I guess I'm not following you, Dan. Can you be a little bit more specific? What do you mean in terms of precedent?

Dan McSpirit - BMO Capital Markets U.S.

What is this agreement based on? Is there an industry agreement out there that you're basing the terms of your agreement with Dow or another company on?

All our agreements will be simple purchase agreements for ethane that you would typically have anywhere along the Gulf Coast or if you ever had a product, the challenge is we're the producer, they're the end user. How are we going to get the ethanes to them. That is going to have multiple ways in which you could solve that problem. We could deliver to Dow under 2 or 3 different arrangements. Obviously, you'll have a cost impact as to which one you use. So we'll work with Dow to figure out which way to give them their ethane at the lowest price of transportation to them, but what is happening is, as John was speaking about, as there's more confidence that there really are ethanes here and you have a global economy that's using naphtha, now you have this huge push of how do I get off of naphtha and get to ethane. I think what you see is this global movement to the cheapest feedstock that you can. And you'll do all the ethane that you can, and then you'll start doing propanes to get off the naphtha. And so we have a huge source of customers that become much more familiar with what we have to offer. Range's benefit is that we actually now have so many competing offers that I say the ethane price that we will realize keeps going up. So therefore, as Greg Davis told me this morning, our biggest negotiating factor has been in the last year is simply say no, and you get more offers at better prices. So we're just having to methodically go through there because again, all the infrastructure will need to come through and it will have implications as to where the ethanes will be going for the next 10 to 15 years. So it's a big, huge opportunity for us, we're going to maximize that. But some of the unknown ability that people don't appreciate is that once you put the fractionator in and we're actually fractionating and taking the ethanes out, we'll have 12% greater recovery on the propanes. That's going to add to our propane margin simply because now trying to fractionate the propanes because of the quality in which we have to deliver the propanes, which are not fully extracting out the propanes. We'll get another 12% recovery on the propanes once we extract the ethane. So it's a plus, plus, plus and the story continues to get better as you look at all the alternatives and you got a global demand for this product.

Dan McSpirit - BMO Capital Markets U.S.

Right, right. In any of these agreements, do you expect to be held to any minimum delivery volume or other such commitment?

You will probably have a minimum delivery, you would have under any agreement. But we will also provide for swing volumes over that minimum agreement, so to be able to work that effectively.

This concludes today's question-and-answer section. I'd like to turn the call back over to Mr. Pinkerton for his concluding remarks.

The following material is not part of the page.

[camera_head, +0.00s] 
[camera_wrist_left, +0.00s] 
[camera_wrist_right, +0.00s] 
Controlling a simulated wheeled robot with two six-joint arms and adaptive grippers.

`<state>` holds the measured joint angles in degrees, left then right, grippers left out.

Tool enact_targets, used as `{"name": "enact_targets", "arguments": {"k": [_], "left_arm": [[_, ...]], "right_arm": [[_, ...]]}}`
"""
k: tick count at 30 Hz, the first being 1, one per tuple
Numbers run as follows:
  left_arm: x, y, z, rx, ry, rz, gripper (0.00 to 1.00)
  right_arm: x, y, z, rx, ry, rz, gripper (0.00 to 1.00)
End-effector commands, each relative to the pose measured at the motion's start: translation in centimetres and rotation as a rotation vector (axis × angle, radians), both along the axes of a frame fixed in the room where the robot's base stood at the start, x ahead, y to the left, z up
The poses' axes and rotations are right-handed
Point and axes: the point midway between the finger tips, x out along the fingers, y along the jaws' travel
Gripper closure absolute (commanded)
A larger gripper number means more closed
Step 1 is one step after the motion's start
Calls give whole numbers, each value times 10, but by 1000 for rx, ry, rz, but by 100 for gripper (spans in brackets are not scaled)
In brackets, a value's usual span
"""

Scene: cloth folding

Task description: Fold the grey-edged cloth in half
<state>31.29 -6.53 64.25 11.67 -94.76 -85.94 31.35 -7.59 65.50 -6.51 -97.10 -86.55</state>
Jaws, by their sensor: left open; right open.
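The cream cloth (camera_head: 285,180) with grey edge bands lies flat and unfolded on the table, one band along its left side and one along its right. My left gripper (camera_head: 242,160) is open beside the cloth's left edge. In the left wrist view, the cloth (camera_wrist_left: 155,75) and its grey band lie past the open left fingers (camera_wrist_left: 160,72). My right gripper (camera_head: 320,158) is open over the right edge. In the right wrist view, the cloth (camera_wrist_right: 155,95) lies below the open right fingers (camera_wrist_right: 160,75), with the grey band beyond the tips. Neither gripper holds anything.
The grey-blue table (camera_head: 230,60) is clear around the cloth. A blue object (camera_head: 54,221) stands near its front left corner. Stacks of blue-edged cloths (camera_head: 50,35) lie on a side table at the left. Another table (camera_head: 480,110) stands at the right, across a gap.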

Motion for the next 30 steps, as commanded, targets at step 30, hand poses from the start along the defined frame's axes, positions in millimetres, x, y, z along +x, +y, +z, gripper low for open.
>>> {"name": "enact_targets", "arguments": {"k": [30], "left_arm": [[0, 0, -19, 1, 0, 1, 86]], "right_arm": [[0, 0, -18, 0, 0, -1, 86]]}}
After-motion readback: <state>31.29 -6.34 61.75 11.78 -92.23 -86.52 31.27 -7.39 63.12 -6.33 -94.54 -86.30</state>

I know we've gone over a little bit, so we apologize for that. But we really wanted to take as many questions as we could to the extent that you did push the buttons and lined up and weren't able to get to the queue here, I apologize. But Jeff and I and Roger and Rodney and the team will be around the rest of this week. So feel free to call us and we'll be happy to answer any questions or try to answer any questions that you may have. We really appreciate everybody being on the call. To kind of summarize, I think the first quarter was an exceptional quarter for us, 17% increase in production volumes and we're in a terrible winter season, some of the worst that I've ever seen and a 17% increase in per share production, which is what, quite frankly, all I care about is what we're doing on a per share basis. I think it's exceptional, I think we'll get on the cost side, we'll continue to beat that and focus on it everyday.

As I mentioned in my call notes, our decision to sell the Barnett was a -- and I had a couple of people say, you got to be crazy. But I think it was bold. But I think it was an appropriate move. I mean, clearly, from the opportunity we have in the Marcellus, and what drove that decision was the Marcellus is getting better. The Upper Devonian is getting better, the Utica is starting to, that bloom is starting to open. Clearly, our success in the Mississippian play, Lime play up in Northern Oklahoma is encouraging. The St. Louis play that we've got is clearly, that's the best well this company has ever drilled. That's fantastic. We've got some opportunities to expand that play. The upside from the Pennsylvania project out in the Conger is clearly has got a lot of risk to it. But that's just a question, I think, our guys over time will figure and like that. And then we didn't talk about Nora and some of the horizontal drilling in the Berea here on there. Nora continues to be one of my favorite fields. So the decision to sell the Barnett was really to, from a position of strength in terms of drilling portfolio, and also creates a position from strength from the balance sheet perspective. So I think, again, I think that sale is huge for our company. And when you look at Range today post that compared to where we were 5 years ago, it's just amazing to see the transformation in the company, but I think it all comes down to the quality of people that we have, that are doing it everyday. So it's a really, I think, a testimony to the entire Range team. And it's -- like I said, we are extraordinarily excited and extraordinarily motivated. This company has got enormous value. As Jeff just went through some of the liquids issues in terms of where liquids component in this company is. We have an extraordinary opportunity and the thing I can assure all our shareholders, we are focused 150% of our effort to ensure that our existing shareholders get every bit of that value that we can possibly squeeze out of this onion. So that's what we're focused on. And again, we look forward to reporting our second, third and fourth quarter results. It's a really, really exciting time for us and we appreciate your continued support and we'll see you either on the road or on the second quarter call. So thank you very much.

Thank you for your participation in today's conference. You may disconnect at this time.